> **Data for this exercise**
──────────
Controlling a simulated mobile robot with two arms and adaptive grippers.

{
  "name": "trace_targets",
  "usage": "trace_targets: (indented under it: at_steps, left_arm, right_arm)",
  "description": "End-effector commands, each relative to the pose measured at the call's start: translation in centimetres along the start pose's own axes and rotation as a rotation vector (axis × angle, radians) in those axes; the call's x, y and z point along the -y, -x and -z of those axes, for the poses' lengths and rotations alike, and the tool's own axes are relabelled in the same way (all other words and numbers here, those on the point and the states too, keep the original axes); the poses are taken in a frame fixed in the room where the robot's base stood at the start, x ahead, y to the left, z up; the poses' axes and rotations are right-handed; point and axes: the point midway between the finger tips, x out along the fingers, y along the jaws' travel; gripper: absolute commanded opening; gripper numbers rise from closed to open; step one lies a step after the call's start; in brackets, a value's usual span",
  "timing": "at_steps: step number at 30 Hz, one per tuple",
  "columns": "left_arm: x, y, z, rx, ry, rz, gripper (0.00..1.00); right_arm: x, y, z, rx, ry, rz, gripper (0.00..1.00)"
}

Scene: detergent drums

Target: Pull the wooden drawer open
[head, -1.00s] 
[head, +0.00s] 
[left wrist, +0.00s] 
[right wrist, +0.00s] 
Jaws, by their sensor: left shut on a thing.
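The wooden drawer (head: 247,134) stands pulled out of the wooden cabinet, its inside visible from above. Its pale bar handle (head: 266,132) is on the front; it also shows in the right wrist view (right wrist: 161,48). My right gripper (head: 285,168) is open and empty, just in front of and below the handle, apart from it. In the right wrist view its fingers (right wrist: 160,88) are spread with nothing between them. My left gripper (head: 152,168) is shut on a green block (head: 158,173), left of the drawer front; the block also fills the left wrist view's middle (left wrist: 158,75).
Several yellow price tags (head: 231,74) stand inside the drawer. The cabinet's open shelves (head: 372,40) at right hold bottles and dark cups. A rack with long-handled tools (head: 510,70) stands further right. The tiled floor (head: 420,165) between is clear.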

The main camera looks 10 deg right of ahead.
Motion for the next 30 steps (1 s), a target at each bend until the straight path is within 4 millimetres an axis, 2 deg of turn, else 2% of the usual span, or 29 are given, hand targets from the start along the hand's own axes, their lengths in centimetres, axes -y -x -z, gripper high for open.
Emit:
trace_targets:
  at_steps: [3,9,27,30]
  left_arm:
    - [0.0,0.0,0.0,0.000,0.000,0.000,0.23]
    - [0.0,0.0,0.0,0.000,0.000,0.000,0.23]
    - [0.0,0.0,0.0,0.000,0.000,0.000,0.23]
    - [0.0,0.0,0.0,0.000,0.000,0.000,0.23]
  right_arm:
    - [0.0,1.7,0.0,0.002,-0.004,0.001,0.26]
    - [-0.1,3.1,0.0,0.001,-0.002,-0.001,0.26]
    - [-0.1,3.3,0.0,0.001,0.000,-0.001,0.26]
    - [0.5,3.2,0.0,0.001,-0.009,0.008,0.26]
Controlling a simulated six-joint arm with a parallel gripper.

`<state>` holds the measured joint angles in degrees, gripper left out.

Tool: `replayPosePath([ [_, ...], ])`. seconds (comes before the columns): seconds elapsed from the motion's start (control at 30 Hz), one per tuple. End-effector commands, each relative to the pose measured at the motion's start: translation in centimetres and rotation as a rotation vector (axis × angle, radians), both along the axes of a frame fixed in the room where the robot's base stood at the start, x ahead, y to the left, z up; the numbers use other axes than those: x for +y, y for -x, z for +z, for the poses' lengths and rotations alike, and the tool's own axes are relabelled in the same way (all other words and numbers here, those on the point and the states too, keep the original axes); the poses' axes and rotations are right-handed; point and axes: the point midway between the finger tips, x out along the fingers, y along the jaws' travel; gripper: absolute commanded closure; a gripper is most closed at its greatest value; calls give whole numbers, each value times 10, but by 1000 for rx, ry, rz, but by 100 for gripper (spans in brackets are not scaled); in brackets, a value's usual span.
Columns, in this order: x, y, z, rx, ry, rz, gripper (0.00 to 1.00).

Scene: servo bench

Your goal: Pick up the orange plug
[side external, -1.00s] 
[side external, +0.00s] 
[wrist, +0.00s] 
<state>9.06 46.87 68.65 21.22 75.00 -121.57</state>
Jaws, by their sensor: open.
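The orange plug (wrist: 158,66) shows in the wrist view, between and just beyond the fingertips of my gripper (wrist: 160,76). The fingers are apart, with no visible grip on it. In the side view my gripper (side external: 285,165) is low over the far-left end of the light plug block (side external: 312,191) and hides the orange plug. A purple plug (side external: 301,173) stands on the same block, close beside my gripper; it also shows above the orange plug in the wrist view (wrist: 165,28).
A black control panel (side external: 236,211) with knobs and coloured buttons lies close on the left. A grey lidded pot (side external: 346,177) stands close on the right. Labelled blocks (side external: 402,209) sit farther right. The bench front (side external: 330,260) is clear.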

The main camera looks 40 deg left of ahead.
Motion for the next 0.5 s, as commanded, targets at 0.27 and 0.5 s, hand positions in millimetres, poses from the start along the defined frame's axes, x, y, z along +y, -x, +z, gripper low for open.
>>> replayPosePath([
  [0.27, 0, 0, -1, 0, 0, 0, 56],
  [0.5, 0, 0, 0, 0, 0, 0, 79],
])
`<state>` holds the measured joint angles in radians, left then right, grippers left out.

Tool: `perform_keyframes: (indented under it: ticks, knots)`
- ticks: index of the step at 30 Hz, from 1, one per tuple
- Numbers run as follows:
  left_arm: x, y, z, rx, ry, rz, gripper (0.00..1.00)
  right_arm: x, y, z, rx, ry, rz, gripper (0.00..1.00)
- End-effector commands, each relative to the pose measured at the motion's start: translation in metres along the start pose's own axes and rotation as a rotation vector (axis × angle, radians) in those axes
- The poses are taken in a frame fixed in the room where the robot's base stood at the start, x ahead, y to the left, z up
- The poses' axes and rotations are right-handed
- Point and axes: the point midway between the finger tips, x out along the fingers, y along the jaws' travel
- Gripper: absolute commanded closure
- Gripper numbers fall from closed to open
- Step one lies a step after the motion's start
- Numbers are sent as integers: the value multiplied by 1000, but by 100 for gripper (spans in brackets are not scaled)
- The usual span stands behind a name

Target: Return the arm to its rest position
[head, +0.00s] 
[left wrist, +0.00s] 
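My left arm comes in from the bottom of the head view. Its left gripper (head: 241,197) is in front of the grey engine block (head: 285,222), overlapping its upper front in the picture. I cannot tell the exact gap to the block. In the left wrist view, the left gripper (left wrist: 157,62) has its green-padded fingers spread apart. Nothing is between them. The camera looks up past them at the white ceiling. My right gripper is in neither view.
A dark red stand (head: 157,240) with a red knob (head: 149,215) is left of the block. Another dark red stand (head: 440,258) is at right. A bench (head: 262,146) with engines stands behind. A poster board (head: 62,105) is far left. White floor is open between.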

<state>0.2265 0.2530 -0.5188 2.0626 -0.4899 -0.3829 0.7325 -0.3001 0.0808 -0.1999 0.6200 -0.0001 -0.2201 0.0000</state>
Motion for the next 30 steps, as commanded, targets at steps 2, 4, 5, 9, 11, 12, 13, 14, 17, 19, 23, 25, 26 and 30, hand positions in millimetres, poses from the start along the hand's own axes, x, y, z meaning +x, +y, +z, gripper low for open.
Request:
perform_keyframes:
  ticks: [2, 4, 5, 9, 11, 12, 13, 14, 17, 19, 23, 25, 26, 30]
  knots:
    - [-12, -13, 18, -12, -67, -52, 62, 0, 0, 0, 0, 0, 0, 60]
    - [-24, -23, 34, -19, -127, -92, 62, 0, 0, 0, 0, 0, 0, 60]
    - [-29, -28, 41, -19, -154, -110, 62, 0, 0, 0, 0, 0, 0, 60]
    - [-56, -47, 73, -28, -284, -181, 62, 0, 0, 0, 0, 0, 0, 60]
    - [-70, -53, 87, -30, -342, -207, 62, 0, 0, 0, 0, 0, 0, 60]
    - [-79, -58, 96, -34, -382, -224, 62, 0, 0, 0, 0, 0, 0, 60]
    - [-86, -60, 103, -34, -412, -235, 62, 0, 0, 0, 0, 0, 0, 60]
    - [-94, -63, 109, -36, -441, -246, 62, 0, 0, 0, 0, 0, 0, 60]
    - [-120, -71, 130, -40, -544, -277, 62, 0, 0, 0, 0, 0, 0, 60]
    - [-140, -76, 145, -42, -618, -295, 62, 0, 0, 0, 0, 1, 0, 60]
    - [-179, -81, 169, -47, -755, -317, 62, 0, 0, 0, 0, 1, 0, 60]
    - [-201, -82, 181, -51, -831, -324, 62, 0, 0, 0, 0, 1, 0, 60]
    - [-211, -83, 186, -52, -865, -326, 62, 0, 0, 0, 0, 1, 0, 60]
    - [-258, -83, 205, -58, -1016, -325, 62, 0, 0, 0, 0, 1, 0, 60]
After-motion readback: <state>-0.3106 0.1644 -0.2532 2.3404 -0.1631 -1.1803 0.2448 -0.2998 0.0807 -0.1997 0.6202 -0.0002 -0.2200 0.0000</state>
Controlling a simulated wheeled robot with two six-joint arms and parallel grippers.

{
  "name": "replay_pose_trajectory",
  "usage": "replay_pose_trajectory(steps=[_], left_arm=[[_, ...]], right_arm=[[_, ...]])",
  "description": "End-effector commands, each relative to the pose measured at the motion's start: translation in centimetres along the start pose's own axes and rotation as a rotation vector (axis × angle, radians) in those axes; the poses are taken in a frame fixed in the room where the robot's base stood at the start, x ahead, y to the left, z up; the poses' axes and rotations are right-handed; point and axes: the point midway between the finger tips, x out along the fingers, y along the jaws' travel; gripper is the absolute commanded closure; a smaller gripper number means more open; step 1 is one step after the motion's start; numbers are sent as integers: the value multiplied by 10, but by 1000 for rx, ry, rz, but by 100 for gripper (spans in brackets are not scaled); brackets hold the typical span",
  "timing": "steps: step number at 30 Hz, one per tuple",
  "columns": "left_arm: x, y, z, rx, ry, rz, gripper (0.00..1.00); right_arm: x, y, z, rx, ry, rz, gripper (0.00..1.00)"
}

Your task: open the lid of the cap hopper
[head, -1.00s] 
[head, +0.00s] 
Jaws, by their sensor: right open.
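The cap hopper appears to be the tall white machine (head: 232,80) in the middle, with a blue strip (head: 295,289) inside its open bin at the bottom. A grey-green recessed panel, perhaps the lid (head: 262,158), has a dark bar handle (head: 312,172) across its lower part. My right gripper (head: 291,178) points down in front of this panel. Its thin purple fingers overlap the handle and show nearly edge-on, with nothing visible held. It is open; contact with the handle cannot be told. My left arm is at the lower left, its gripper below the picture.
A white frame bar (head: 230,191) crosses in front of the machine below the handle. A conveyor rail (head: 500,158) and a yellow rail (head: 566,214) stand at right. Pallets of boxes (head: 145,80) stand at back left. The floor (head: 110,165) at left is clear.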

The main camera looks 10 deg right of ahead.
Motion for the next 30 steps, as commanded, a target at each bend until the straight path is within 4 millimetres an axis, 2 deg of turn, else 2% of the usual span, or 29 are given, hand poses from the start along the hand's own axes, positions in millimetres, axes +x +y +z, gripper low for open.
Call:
──────────
> **What is needed**
Consider the entries above and return each line with the string "parallel".

> **Answer to the task**
Controlling a simulated six-joint arm with a parallel gripper.
Controlling a simulated wheeled robot with two six-joint arms and parallel grippers.

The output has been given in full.